Ahead, five crappy things that you’re bound to experience as you make your way in the working world and establish your career.
1. You’ll Have a Terrible Boss
The probability that you’ll have a bad boss at some point in your career is high. Whether that boss will be a micromanager, an absentee, unresponsive, cruel, stupid, incompetent, or condescending, is hard to say. What’s not hard to say, however, is that it’ll suck, and it may make you want to start looking for a new job.
How to Deal
First, look at the situation as objectively as you can. Is there anything you could be doing differently that would produce a different type of response or reaction from your boss? If you’re 100% certain that it’s not you and that there’s nothing you can do to make your situation better, you’re probably going to want to start that job search. And when you do, make finding a leader who demonstrates the kind of leadership style you value (and who isn’t a jerk) a top priority.
2. You Won’t Get the Job
You sail through the interviews—all four of them—and you receive excellent feedback on the assignment you’re given as part of the hiring process. You notify all your references (all of whom you totally trust), and you sit and wait with eager anticipation. But instead of a phone call and an offer, you receive an email letting you know they they’ve decided to go with someone else. You’re great, they say, and they wish you all the best of luck. The rejection stings. You were so sure you had it in the bag!
How to Deal
Move on. Pick up your head and keep the course. It’s a total let-down thinking one thing’s going to happen and then realizing that’s not the case, but it’s a lesson. Nothing’s official until it’s official. You don’t know the circumstances of why you weren’t chosen, and honestly, you’ll probably never know. Your best bet is to keep on looking until you land the job you’re meant to have.
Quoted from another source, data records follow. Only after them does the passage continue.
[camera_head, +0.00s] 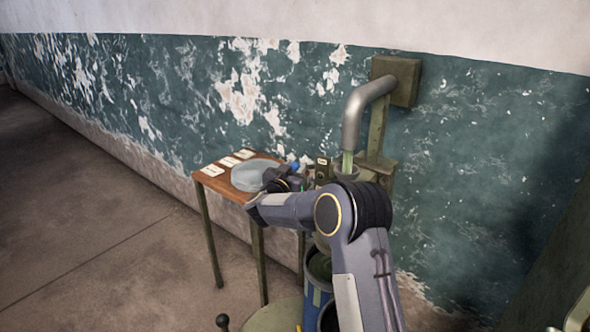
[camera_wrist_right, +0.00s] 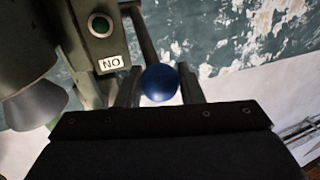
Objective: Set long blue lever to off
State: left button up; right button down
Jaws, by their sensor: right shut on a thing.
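The long blue lever shows in the right wrist view as a dark rod ending in a round blue knob (camera_wrist_right: 160,83). The knob also shows in the head view (camera_head: 295,167), partly hidden by my wrist. My right gripper (camera_head: 288,178) is at the lever, with one finger on each side of the knob, shut on it. Beside the lever is a greenish housing with a round green lamp or button (camera_wrist_right: 100,25) and a white label (camera_wrist_right: 111,63) that reads "NO", probably ON upside down. The lever's pivot is not clearly visible. My left gripper is not in view.
A small wooden table (camera_head: 210,183) with cards and a round translucent dish (camera_head: 250,175) stands left of my gripper. A bent metal pipe (camera_head: 355,115) rises behind my arm. A blue bin (camera_head: 314,300) stands below. The floor at left is clear.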

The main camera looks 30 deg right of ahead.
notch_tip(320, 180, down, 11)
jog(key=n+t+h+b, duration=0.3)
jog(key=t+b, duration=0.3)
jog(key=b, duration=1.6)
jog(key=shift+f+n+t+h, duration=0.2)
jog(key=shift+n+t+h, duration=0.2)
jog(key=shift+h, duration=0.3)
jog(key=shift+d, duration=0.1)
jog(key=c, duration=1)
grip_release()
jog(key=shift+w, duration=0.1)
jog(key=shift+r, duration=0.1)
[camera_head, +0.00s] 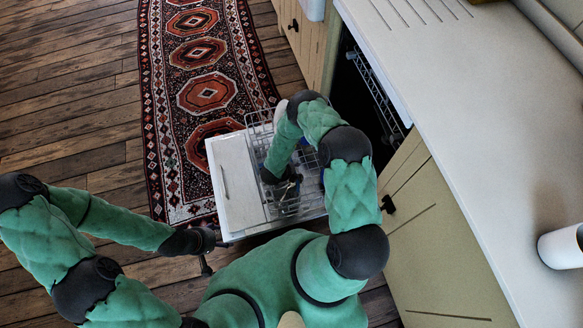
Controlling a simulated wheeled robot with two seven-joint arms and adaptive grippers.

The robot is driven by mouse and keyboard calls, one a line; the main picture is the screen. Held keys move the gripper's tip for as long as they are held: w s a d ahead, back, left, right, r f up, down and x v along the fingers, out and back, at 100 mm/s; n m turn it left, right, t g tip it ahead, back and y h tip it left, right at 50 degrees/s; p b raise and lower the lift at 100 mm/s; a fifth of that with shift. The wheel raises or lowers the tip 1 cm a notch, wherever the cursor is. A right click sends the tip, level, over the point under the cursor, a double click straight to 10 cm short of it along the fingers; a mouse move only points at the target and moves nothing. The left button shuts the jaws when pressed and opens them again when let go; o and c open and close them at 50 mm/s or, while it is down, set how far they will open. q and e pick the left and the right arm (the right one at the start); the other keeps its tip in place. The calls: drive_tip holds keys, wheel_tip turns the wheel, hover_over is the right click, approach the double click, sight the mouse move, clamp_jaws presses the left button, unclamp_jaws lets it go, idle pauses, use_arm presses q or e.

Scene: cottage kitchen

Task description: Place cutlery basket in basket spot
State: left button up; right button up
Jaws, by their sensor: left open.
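A dishwasher stands open with its pale door (238,185) folded down and its wire lower rack (262,140) pulled out over it. My right arm reaches across the rack, and my dark right gripper (291,186) is low over its near part. Whether its fingers are open or shut is too small and dark to tell. I cannot make out the cutlery basket or the basket spot for certain among the wires and under my arm. My left gripper (214,256) is open and empty, off the near left corner of the door.
Another rack (376,88) shows inside the dark dishwasher opening. The pale counter (470,140) runs along the right, with a white cup (562,246) lying or standing near its right edge. A patterned rug (205,92) and open wooden floor (70,90) lie to the left.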

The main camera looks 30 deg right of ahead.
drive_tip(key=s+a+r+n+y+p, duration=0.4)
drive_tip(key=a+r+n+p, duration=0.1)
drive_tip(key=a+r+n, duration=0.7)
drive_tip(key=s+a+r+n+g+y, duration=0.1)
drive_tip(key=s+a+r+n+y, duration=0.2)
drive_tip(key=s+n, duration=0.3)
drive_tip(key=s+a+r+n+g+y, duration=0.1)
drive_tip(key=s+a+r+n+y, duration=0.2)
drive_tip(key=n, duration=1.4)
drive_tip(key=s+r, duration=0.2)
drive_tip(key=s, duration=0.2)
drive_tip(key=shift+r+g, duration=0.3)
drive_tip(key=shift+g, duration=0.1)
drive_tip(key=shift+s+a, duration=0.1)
3. Someone Else Will Get Your Promotion
You feel so close you can taste it. You’re ready for that shiny new title. You’ve earned it and are just glad that you’re finally getting recognized for it. But when your boss calls you into his office, what he wants to discuss is the outside hire who’s getting the role you’ve been coveting. You’re shocked and have a strong desire to quit on the spot, no notice given.
How to Deal
Quitting in haste is a decision you’ll probably come to regret, so be careful not to let your emotions get the best of you. After you’ve had time to process the situation, speak to your boss candidly about what happened. If he wasn’t already aware of your endeavor to advance into that role, make sure he is now and then ask him if he’ll share with you the reasons this outside candidate was chosen. Be clear on your shortcomings so you can work to improve them going forward. If it seems as though you were passed up for no good reason, now’s a great time to start seeing what other opportunities exist for you outside of this company.
4. You Won’t Fit In or Like Your Job
It may be the job itself, the work not what you were expecting or the industry not quite what you imagined. Or, it may be more difficult to pin down. You’re not really sure what it is, but you know you’re unhappy. You haven’t made any real friends at work, and you can recite the company’s mission nine ways from Sunday, but you’re never really sure you believe it.
How to Deal
There really is such a thing as being the right fit for a role and an organization. Interviews are most often done in person because it’s the best way to get a sense of someone’s personality, and most organizations aren’t just hiring based on skills alone. But even an in-person meeting can only reveal so much. Sometimes, it takes months to realize that the job you thought would be perfect is anything but. It’s a crappy realization but one that’s bound to happen as you build your career.
5. Your Hard Work Will Go Unnoticed
Every day you do what’s expected of you and more. When your hard work goes unnoticed, you’ll work harder, hoping that this time someone will take note and praise you for your efforts. But because of mis-management, a lack of leadership, a company with skewed priorities, disorganization, you’ll work your butt off for nothing. Not a “Good job!” or a “Thank you,” and certainly not for greater responsibility, a raise, or a promotion. It’ll happen, and when it does, you’ll want to remember that you have options.
How to Deal
Options, that’s right. There’s only so much radio silence a person can take. It’s not as though you’re only busting your butt for recognition, but to make progress and do your part to advance your department and literally get no positive reinforcement or feedback is soul-crushing. And when you feel the crush, that’s when you’ll start getting your resume together and seeking a role where your achievements don’t seem pointless.
I’d venture to say that you’d be an exception to the rule if your entire career was just one, bright, beaming light of awesomeness. I probably wouldn’t believe you if you said as much. I say that because the reality (and several years of experience under my belt) is that there’ll be ups and downs—from job to job and sometimes even within one role. Knowing that you’re unlikely to escape these pivotal crappy moments is powerful (get it? Knowledge is power). Seriously though, if you have an idea of what’s in store, you’ll be far better equipped to handle whatever shit storm comes your way.